Later that night, Lili and I were getting ready to go to bed and Lili fell asleep in my lap. Those are always awkward occasions when you don’t want to wake up your wife and you don’t have a book within reach. And such was the case. So instead I reached for the remote and decided to watch a little television preaching. It is definitely not my favorite thing in the world to do, but I didn’t have many choices. Anyway, as I sat and listened to the man preach, I soon realized that his text was the very one that I had fought against.
Finally, just yesterday I was in conversation with someone else from the church when he mentioned Matthew’s parallel of this text in Matthew 6:25-34. Therefore, I finally said, “Okay, God, I’ll do it.” So that is how I find myself this morning.

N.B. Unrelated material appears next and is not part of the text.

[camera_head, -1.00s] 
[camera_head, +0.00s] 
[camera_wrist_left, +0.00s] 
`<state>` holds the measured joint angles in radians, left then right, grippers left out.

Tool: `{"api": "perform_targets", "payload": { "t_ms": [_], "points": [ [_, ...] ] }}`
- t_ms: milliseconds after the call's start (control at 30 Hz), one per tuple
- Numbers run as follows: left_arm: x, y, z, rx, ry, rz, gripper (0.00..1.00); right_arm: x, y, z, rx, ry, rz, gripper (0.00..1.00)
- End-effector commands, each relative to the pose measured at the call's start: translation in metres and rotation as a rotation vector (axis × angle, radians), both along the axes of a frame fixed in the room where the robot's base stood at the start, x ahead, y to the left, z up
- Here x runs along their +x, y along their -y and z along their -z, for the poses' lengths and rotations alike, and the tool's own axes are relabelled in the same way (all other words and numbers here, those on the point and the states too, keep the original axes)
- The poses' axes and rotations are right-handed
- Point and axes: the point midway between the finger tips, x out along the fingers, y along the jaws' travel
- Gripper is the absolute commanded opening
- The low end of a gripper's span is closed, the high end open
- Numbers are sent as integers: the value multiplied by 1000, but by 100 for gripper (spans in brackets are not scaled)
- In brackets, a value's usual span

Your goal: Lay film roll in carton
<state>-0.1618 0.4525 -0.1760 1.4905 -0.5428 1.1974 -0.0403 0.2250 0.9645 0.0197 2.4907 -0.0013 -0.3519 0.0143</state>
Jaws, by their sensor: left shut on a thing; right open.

I tell you all that for no other reason except to bring more assurance and comfort to anyone who really need to hear what is said this morning and really feel loved by God for speaking to you. I want you to know how much you really should feel loved. Also, feel that this is a timely message for us as a church for it will remind us of what God revealed to us about a year ago concerning what should be our vision, that is, God using us as a channel for “Distributing Grace to the Multitudes.”
Therefore, in my limited study time I have not been able to find any fanciful quotes or think of any incredible illustrations (as if I ever have in my days of study in the past). But I bring to you the simple message of the text that I have realized over the past couple of days.
But before I get to the few points I want to reiterate from this passage this morning, let me remind you of the vision that God gave us a year ago. A year ago this month, God led us as a church to the understanding that he wanted to use us as a channel through which he would send people and provisions to distribute his grace all over the world. Therefore, as many of you have come and joined and shared your calling to missions and ministry, we feel that God is affirming in us what he has called us to do. And my dream is that one day we might be able to say that we are supporting a great number of missionaries all over the world who God has channeled through us. I long for that. I pray for that. I lie awake at night begging for God to do this. I find myself on my knees in the morning crying out for God to do that. And I believe that he will.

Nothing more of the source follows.